Take the violent world. In it, we always try to get what we want. We bend the rules and hope we can fix things up later. But there’s another violent world in Nature, where forceful events like storms, epidemics and earthquakes happen and destruction occurs on a massive scale. But this sort of violence isn’t the same as the human variety. Ours is damaging because it is so coldly administered - driven by our sense of insecurity and ambition. Only by implementing the principles of non-violence can we keep our own violence in check, whether it’s our own violence or it’s in our children, in our partner or in the collective consciousness itself. By checking ourselves and our closest relationships for violence, we can keep non-violent principles in touch with reality. Then we can watch it grow, probably first at home, in a relatively safe atmosphere.
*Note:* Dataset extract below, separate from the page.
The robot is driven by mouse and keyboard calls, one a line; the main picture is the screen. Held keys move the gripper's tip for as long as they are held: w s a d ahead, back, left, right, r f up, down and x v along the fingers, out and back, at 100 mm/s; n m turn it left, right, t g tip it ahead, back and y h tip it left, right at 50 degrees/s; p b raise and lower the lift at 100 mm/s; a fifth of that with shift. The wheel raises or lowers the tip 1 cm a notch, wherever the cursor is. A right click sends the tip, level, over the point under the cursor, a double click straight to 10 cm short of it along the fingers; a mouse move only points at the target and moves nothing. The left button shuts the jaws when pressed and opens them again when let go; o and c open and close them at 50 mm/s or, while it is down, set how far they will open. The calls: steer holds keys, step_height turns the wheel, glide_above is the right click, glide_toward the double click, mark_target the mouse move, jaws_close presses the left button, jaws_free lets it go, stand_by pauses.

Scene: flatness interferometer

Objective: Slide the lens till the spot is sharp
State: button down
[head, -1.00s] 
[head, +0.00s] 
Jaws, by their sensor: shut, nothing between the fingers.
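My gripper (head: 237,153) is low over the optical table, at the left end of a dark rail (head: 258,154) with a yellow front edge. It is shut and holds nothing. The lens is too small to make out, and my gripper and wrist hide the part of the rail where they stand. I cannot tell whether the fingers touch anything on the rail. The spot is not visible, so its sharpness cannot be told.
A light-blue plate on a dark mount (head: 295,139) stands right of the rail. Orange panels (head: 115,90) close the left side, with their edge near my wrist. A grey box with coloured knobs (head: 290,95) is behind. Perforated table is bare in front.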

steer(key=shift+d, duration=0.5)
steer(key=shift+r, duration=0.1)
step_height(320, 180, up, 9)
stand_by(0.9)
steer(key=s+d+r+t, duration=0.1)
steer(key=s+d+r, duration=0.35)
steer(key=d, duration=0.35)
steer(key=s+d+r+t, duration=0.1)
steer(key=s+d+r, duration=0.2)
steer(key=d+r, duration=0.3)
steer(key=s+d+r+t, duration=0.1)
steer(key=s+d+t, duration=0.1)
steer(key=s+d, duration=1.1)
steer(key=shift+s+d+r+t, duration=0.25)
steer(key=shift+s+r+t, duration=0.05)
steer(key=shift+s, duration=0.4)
At home we can test and trial non-violence before taking it into the outside world. At home, between familiar people, where we’re known, we can learn valuable lessons via praise, mockery and criticism. The impact on our ego may be softened by our intimacy with people who know us. And with them we can work through our differences, perhaps more slowly than we’d like but more thoroughly. Hopefully at home we can watch out for each other, test each other and have as our basis an implicit promise that we’ll never leave each other behind. That building of mutual care leads to a feeling of safety, and that can give us enough confidence to go into the outside world with strangers and be more truthful in our communications with them … which includes the vilified public figures whom we love to hate. It would be good training in non-violence if we could observe what they do without automatically aborting on them or bringing out the hate bugs to hurt them. Non-violence is strengthened when we stop being so predictably judgmental!!